Exercise directions: Collect all lines below with the string "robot".

---------------

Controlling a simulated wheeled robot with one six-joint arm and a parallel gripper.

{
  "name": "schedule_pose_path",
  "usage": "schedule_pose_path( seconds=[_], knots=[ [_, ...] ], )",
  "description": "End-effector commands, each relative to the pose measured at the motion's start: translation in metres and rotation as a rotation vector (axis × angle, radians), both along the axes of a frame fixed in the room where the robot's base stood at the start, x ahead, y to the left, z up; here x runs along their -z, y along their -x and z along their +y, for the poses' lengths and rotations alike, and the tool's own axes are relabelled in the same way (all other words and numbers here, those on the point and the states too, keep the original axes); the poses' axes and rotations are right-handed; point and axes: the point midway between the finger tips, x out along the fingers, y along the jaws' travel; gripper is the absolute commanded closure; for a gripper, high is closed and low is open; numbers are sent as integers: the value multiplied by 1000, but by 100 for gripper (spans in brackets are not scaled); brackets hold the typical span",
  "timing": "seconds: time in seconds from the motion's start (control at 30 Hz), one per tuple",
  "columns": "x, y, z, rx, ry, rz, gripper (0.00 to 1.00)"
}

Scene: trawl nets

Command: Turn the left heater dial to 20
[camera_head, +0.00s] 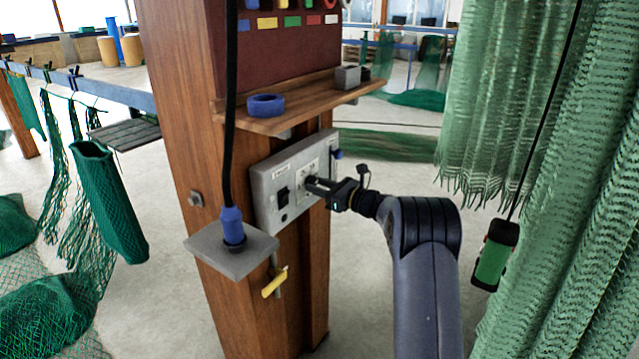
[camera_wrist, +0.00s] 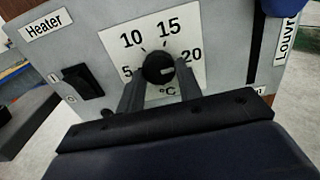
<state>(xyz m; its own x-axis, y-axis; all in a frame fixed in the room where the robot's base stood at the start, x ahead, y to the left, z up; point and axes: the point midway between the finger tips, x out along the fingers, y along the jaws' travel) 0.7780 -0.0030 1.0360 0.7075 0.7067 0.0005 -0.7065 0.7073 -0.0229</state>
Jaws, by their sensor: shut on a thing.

---------------

The response:
Controlling a simulated wheeled robot with one six-joint arm and a parallel gripper.
  "description": "End-effector commands, each relative to the pose measured at the motion's start: translation in metres and rotation as a rotation vector (axis × angle, radians), both along the axes of a frame fixed in the room where the robot's base stood at the start, x ahead, y to the left, z up; here x runs along their -z, y along their -x and z along their +y, for the poses' lengths and rotations alike, and the tool's own axes are relabelled in the same way (all other words and numbers here, those on the point and the states too, keep the original axes); the poses' axes and rotations are right-handed; point and axes: the point midway between the finger tips, x out along the fingers, y along the jaws' travel; gripper is the absolute commanded closure; for a gripper, high is closed and low is open; numbers are sent as integers: the value multiplied by 1000, but by 100 for gripper (spans in brackets are not scaled); brackets hold the typical span",
<state>(xyz m; its own x-axis, y-axis; all in a frame fixed in the room where the robot's base stood at the start, x ahead, y to the left, z up; point and axes: the point midway between the finger tips, x out along the fingers, y along the jaws' travel) 0.7780 -0.0030 1.0360 0.7075 0.7067 0.0005 -0.7065 0.7073 -0.0229</state>

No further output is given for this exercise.